NIU is fortunate to have talented and dedicated faculty and staff to serve our students. Making smart decisions regarding employees is important to our mission, vision and values, as well as to the financial health of the university.
Wages account for more than 50% of the university’s annual expenses and, therefore, require constant evaluation and responsive planning to help control costs, anticipate future needs, reduce risks and ultimately ensure that NIU remains adaptable in a competitive and changing environment.
In April 2024, President Freeman held a monthly leadership meeting to provide all unit leaders with a financial update. There, she directed those leaders to focus their personnel strategy on four key areas that would help mitigate spending, reduce the overall structural deficit and strengthen the university's financial position. These areas are reducing or eliminating reliance on extra help; reducing or eliminating non-essential overtime; reducing or eliminating additional pay; and developing strategic personnel management within the units.
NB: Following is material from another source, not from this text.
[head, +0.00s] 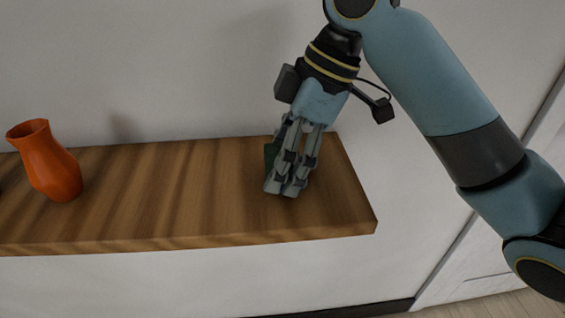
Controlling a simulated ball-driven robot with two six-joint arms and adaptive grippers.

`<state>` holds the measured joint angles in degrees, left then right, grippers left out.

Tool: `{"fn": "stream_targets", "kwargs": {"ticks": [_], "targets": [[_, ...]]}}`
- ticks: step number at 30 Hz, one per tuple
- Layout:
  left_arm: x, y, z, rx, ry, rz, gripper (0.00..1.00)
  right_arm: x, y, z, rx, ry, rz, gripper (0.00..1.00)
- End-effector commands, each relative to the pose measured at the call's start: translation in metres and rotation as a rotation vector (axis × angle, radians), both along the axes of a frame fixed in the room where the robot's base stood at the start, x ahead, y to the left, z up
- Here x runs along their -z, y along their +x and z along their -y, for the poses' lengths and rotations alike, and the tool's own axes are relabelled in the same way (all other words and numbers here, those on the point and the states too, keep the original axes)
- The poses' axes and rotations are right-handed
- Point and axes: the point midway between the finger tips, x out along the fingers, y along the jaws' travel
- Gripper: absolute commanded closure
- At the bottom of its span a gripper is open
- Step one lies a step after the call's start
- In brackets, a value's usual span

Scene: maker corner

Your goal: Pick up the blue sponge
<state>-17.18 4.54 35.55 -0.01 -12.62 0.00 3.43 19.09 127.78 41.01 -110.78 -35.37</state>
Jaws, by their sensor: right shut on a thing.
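My right gripper (286,188) reaches down from the upper right to the right part of the wooden shelf (200,190). Its fingers are shut on a dark green thing (269,155), which shows only as a small strip at the left side of the fingers. The rest of that thing is hidden behind the fingers, and I cannot tell its shape. I see no clearly blue sponge; whether this dark thing is the sponge I cannot tell. My left gripper is not in view.
An orange vase (50,165) stands upright on the shelf at the left. The shelf between the vase and my right gripper is clear. A pale wall (180,60) stands behind, and the shelf ends just right of the gripper.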

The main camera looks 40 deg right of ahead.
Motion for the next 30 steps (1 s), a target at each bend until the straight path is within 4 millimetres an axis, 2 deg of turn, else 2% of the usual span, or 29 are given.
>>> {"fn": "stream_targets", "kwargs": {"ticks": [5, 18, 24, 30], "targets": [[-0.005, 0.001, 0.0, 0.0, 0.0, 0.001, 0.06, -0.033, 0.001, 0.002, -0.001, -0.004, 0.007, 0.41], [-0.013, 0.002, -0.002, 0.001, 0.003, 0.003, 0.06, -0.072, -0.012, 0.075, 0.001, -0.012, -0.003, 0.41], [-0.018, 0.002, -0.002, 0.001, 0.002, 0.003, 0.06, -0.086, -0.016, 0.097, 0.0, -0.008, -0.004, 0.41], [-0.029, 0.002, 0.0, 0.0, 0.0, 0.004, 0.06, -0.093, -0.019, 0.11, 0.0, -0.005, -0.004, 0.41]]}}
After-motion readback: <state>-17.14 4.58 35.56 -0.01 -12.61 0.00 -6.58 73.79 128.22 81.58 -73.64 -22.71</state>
While faculty positions have historically and currently followed an annual process for assessing which vacancies will result in searches, there are no similar mechanisms for staff positions. The development of position control for staff is necessary to help align our staffing needs with mission-critical objectives.
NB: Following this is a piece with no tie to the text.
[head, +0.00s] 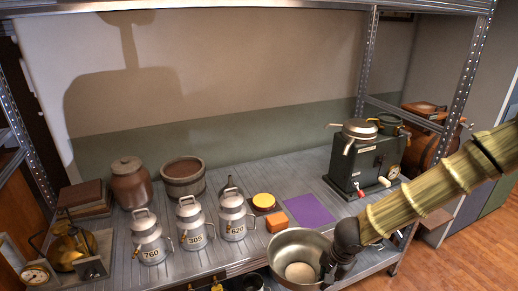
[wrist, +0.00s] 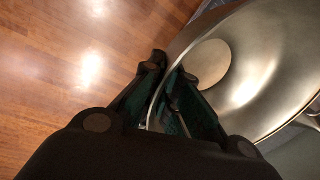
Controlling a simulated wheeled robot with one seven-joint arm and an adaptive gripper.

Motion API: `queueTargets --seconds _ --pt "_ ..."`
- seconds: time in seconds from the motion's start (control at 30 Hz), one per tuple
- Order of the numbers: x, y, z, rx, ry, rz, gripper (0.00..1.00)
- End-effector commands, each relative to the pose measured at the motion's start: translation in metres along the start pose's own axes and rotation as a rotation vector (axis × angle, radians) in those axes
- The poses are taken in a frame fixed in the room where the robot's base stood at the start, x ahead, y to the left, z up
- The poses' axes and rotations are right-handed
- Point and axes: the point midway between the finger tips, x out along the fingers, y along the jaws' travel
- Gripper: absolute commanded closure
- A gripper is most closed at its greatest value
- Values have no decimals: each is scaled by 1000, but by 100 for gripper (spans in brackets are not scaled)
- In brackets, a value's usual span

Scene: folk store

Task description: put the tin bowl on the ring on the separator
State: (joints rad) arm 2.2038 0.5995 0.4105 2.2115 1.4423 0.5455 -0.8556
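The tin bowl (head: 292,246) is wide, silvery and open-topped, at the shelf's front edge in the head view. My gripper (head: 330,266) is at its right side. In the wrist view my gripper (wrist: 168,92) has its two fingers on either side of the rim of the bowl (wrist: 262,75), shut on it. I cannot tell how far the bowl is above the shelf. The separator (head: 352,172) looks like a dark green box with a dial and red and white knobs, at the right of the shelf. A silvery round part (head: 360,128), perhaps the ring, sits on top.
Three numbered milk cans (head: 148,240), a brown jar (head: 130,184) and a wooden tub (head: 183,177) stand to the left. A purple mat (head: 309,210), an orange block (head: 277,222) and a yellow round piece (head: 263,201) lie behind the bowl. A metal post (head: 463,80) rises at the right.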

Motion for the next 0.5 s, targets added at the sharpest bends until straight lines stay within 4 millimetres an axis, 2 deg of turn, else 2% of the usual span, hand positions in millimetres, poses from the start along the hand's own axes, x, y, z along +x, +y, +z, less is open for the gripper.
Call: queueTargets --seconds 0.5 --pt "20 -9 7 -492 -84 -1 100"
Additionally, the university spends upward of $3 million in off-cycle, base adjustments for staff because of mid-year department reorganizations or supervisor-requested job enhancements on certain positions.
For these reasons, effective Nov. 19, 2024, the university paused reviewing and processing all new off-cycle increments resulting from supervisors’ requests for job enhancements, promotions and reorganizations.
In addition, with all new requests, the university has temporarily paused the searches for non-essential positions. Division leaders have determined, and will continue to determine, which current and future searches are crucial and must continue.
The university will engage working groups to focus on ways in which the university:
- Can develop a shared savings mechanism with non-essential vacancies by developing procedures for position control.
- Integrate requests from supervisors for reorganization and job enhancement opportunities into the annual budget cycle so that division leaders can assess all changes at once, rather than one at a time.
- Review and benchmark shared service models for common staffing resources, such as information technology, business operations and administrative functions.
These efforts will also focus on implementing other measures to enhance administrative efficiencies. These measures will ultimately help with our deficit mitigation strategies. HRS will resume these reviews after those plans have been developed (anticipated in early 2025).